March 31, 2017 Practice Points

Specifically General or Statutory: Knowing Your Basis for Jurisdiction

By Matthew A. Moeller

A recent decision by the Missouri Supreme Court is a good reminder that while seemingly elementary, a fundamental understanding of the basis of personal jurisdiction is essential for all litigators; a flawed understanding can result in severe consequences. In Norfolk Southern v. Dolan, an Indiana resident railroad worker brought a personal injury action against his employer, Norfolk Southern, in Missouri State Court under the Federal Employer’s Liability Act (FELA). Norfolk, a Virginia corporation with its principal place of business in Virginia, owned and operated train tracks in over 20 states, including Missouri. Norfolk registered under the Missouri foreign business registration statute and maintained an agent in the state for service of process. The only basis set forth by the plaintiff for specific or general personal jurisdiction over the railroad company was that Norfolk conducted substantial business and owned property in Missouri. At trial, Norfolk moved to dismiss, alleging that Missouri lacked personal jurisdiction over the company because the injury was sustained in Indiana by an Indiana resident as a result of work for the company in Indiana. Agreeing with Norfolk, the Missouri Supreme Court found that Missouri did not have specific or general jurisdiction over the Virginia railroad company.

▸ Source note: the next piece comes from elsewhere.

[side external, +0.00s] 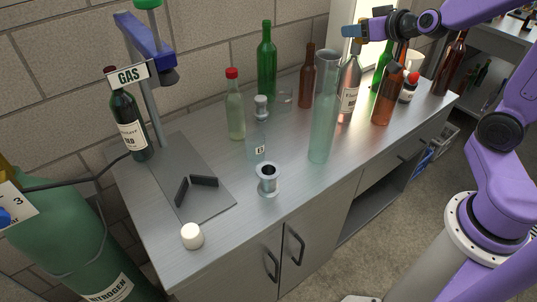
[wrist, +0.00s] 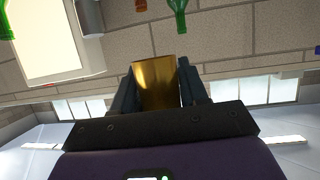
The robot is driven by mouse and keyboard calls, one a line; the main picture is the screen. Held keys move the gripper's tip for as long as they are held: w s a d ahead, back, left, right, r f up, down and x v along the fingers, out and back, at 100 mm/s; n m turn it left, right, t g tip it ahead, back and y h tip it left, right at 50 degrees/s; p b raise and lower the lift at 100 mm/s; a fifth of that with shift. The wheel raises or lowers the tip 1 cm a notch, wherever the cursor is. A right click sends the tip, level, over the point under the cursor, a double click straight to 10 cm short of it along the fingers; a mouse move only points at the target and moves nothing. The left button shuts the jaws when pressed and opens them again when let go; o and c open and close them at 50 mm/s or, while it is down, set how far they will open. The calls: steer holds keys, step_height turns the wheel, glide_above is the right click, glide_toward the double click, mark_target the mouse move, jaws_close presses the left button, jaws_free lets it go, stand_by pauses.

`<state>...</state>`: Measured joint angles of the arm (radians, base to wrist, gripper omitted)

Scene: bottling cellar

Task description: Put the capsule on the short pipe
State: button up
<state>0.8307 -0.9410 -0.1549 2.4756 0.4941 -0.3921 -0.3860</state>
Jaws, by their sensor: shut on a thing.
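The capsule (wrist: 157,84) is a gold, shiny, round-sided piece between my two dark fingers in the wrist view. My gripper (side external: 358,30) is shut on it, high at the top right of the side external view, above the back bottles and well away from the counter front. In that view the capsule is too small to make out clearly. The short pipe (side external: 268,183) looks like a small metal spool with a flange at each end. It stands upright near the counter's front edge, with its dark open mouth facing up. My gripper is far above and to the right of it.
A tall clear glass cylinder (side external: 322,120) stands right of the pipe. Behind are a pale red-capped bottle (side external: 236,110), a green bottle (side external: 267,65) and several others. The counter (side external: 245,245) around the pipe's front is clear.

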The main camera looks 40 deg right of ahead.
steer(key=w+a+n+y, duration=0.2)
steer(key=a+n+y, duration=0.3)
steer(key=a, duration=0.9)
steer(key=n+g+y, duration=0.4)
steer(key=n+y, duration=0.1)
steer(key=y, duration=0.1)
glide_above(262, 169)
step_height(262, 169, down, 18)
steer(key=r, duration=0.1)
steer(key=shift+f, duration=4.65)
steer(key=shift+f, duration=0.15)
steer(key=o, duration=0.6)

The court held that despite Norfolk having tracks in Missouri, the specific action at issue was unrelated to the company’s Missouri activities; therefore, specific jurisdiction did not exist. Concerning general jurisdiction, the court resolved that issue in the same manner, reasoning that although Norfolk did substantial and continuous business in Missouri, it also conducted business in over 20 other states, and its business in Missouri was only about two percent of its total business. The court relied on the U.S. Supreme Court’s opinion in Daimler AG v. Bauman, where the plaintiff asserted personal jurisdiction on the basis that the defendant conducted substantial and continuous business in California. After determining that the defendant’s California business was only about 2.5 percent of its sales, the court held that the mere conduct of considerable business activities in the state was insufficient to subject the corporation to general jurisdiction for causes of action not related to that state. Moreover, the court refused to uphold jurisdiction on the grounds that FELA provided an independent basis for jurisdiction over Norfolk. The court reasoned that because the FELA statute pertains to venue and subject matter jurisdiction there is no statutory basis for jurisdiction of FELA cases in state courts that do not otherwise have personal jurisdiction over the defendant. The court also rejected plaintiff’s contention that Norfolk impliedly consented to general jurisdiction in Missouri by complying with Missouri's foreign corporation registration statute, namely because Missouri's registration statute does not require foreign corporations to consent to suit over activities unrelated to Missouri.

This decision is significant because it emphasizes the importance of litigators and their clients realizing that simply doing business in a forum state—even as significant as that business may be—may not be enough to subject a defendant to personal jurisdiction. The analysis involved in determining the proper court to bring an action against a defendant with far-flung, nationwide activities should always include a strong consideration of the defendant’s state of incorporation and principal place of business. Otherwise, counsel will have to show that the facts and circumstances amount to an exceptional case, which demonstrates that the forum state is essentially a surrogate place of incorporation or home office. That could be a tough burden to carry, and such a position could initiate a lengthy and expensive jurisdictional dispute which could result in a dismissal. Furthermore, in rejecting the FELA jurisdictional argument, the court noted the sometimes confused concepts of jurisdiction and venue and reiterated that jurisdiction cannot be conferred by venue provisions of a federal statute. As usual, the devil lies in the details. Any statutory basis relied on for jurisdiction should be scrutinized to determine that there is in fact such a basis and that the statute doesn’t simply provide a venue option for asserting a cause of action.

Consequently, when seeking to bring an action in a forum where a defendant is registered to do business, litigators should take a discerning eye to the specific state statutory language and related jurisprudence to avoid baseless positions. Norfolk and its predecessor cases provide many helpful lessons, but one of the most universal is simple: If your client is going to pay for a trial, make sure you have a basis to have one.

Matthew A. Moeller is the principal of The Moeller Firm, LLC, in New Orleans, Louisiana.